> [WHAT IS BEING ASKED]:
Write out all of the lines below, exactly and completely.

(Robot control records)
☆ ☆ ☆ ☆ ☆

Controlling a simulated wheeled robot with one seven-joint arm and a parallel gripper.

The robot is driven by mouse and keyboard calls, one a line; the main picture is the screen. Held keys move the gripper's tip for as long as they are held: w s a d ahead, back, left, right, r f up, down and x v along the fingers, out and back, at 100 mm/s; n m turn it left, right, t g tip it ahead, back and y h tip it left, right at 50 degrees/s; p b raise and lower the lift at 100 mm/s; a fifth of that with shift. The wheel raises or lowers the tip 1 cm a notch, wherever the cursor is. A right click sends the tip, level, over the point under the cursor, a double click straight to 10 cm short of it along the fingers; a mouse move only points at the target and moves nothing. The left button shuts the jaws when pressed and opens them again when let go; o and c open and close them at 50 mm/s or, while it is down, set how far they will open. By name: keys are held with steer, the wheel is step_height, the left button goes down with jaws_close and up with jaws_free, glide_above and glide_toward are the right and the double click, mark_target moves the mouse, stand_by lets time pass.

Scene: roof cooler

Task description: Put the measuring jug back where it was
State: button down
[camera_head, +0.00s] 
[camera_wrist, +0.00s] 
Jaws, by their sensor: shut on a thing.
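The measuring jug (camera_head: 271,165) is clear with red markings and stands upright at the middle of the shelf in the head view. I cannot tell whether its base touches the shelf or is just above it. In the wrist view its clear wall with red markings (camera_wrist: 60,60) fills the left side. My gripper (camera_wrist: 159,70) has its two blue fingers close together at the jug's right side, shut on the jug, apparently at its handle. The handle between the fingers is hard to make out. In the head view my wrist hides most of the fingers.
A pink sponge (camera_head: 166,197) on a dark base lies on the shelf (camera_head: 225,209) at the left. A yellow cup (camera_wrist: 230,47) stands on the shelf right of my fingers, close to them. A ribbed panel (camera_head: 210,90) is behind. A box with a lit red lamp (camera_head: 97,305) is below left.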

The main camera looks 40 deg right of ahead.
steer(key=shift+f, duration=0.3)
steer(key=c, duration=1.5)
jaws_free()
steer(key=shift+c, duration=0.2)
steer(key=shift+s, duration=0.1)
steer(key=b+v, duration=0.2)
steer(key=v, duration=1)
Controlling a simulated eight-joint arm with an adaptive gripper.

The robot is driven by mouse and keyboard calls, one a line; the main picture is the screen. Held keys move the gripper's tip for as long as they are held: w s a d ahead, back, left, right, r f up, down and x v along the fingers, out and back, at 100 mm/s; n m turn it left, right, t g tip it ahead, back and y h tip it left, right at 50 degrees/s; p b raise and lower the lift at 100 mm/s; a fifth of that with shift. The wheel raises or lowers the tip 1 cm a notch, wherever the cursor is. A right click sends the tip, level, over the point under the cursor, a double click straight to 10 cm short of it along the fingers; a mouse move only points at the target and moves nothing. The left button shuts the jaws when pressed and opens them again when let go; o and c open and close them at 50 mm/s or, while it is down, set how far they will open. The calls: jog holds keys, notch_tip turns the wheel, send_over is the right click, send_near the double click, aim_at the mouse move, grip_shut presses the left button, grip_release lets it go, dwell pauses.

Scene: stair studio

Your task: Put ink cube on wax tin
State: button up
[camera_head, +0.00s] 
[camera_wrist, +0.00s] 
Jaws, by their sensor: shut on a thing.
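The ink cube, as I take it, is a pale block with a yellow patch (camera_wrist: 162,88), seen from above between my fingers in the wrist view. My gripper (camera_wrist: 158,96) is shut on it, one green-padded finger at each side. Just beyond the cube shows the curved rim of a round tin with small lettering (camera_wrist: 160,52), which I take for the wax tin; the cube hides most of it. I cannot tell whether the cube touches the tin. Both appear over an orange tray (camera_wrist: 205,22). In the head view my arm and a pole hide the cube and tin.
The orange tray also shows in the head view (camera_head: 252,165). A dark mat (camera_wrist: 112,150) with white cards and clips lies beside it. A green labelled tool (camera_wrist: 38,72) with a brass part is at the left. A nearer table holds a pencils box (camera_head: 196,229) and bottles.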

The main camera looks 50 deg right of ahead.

☆ ☆ ☆ ☆ ☆

> [REPLY]:
Controlling a simulated wheeled robot with one seven-joint arm and a parallel gripper.

The robot is driven by mouse and keyboard calls, one a line; the main picture is the screen. Held keys move the gripper's tip for as long as they are held: w s a d ahead, back, left, right, r f up, down and x v along the fingers, out and back, at 100 mm/s; n m turn it left, right, t g tip it ahead, back and y h tip it left, right at 50 degrees/s; p b raise and lower the lift at 100 mm/s; a fifth of that with shift. The wheel raises or lowers the tip 1 cm a notch, wherever the cursor is. A right click sends the tip, level, over the point under the cursor, a double click straight to 10 cm short of it along the fingers; a mouse move only points at the target and moves nothing. The left button shuts the jaws when pressed and opens them again when let go; o and c open and close them at 50 mm/s or, while it is down, set how far they will open. By name: keys are held with steer, the wheel is step_height, the left button goes down with jaws_close and up with jaws_free, glide_above and glide_toward are the right and the double click, mark_target moves the mouse, stand_by lets time pass.

Scene: roof cooler

Task description: Put the measuring jug back where it was
State: button down
[camera_head, +0.00s] 
[camera_wrist, +0.00s] 
Jaws, by their sensor: shut on a thing.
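The measuring jug (camera_head: 271,165) is clear with red markings and stands upright at the middle of the shelf in the head view. I cannot tell whether its base touches the shelf or is just above it. In the wrist view its clear wall with red markings (camera_wrist: 60,60) fills the left side. My gripper (camera_wrist: 159,70) has its two blue fingers close together at the jug's right side, shut on the jug, apparently at its handle. The handle between the fingers is hard to make out. In the head view my wrist hides most of the fingers.
A pink sponge (camera_head: 166,197) on a dark base lies on the shelf (camera_head: 225,209) at the left. A yellow cup (camera_wrist: 230,47) stands on the shelf right of my fingers, close to them. A ribbed panel (camera_head: 210,90) is behind. A box with a lit red lamp (camera_head: 97,305) is below left.

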The main camera looks 40 deg right of ahead.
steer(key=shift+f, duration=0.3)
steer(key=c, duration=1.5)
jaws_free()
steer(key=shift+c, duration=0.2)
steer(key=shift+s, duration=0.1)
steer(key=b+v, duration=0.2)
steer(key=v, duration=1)
Controlling a simulated eight-joint arm with an adaptive gripper.

The robot is driven by mouse and keyboard calls, one a line; the main picture is the screen. Held keys move the gripper's tip for as long as they are held: w s a d ahead, back, left, right, r f up, down and x v along the fingers, out and back, at 100 mm/s; n m turn it left, right, t g tip it ahead, back and y h tip it left, right at 50 degrees/s; p b raise and lower the lift at 100 mm/s; a fifth of that with shift. The wheel raises or lowers the tip 1 cm a notch, wherever the cursor is. A right click sends the tip, level, over the point under the cursor, a double click straight to 10 cm short of it along the fingers; a mouse move only points at the target and moves nothing. The left button shuts the jaws when pressed and opens them again when let go; o and c open and close them at 50 mm/s or, while it is down, set how far they will open. The calls: jog holds keys, notch_tip turns the wheel, send_over is the right click, send_near the double click, aim_at the mouse move, grip_shut presses the left button, grip_release lets it go, dwell pauses.

Scene: stair studio

Your task: Put ink cube on wax tin
State: button up
[camera_head, +0.00s] 
[camera_wrist, +0.00s] 
Jaws, by their sensor: shut on a thing.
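The ink cube, as I take it, is a pale block with a yellow patch (camera_wrist: 162,88), seen from above between my fingers in the wrist view. My gripper (camera_wrist: 158,96) is shut on it, one green-padded finger at each side. Just beyond the cube shows the curved rim of a round tin with small lettering (camera_wrist: 160,52), which I take for the wax tin; the cube hides most of it. I cannot tell whether the cube touches the tin. Both appear over an orange tray (camera_wrist: 205,22). In the head view my arm and a pole hide the cube and tin.
The orange tray also shows in the head view (camera_head: 252,165). A dark mat (camera_wrist: 112,150) with white cards and clips lies beside it. A green labelled tool (camera_wrist: 38,72) with a brass part is at the left. A nearer table holds a pencils box (camera_head: 196,229) and bottles.

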The main camera looks 50 deg right of ahead.

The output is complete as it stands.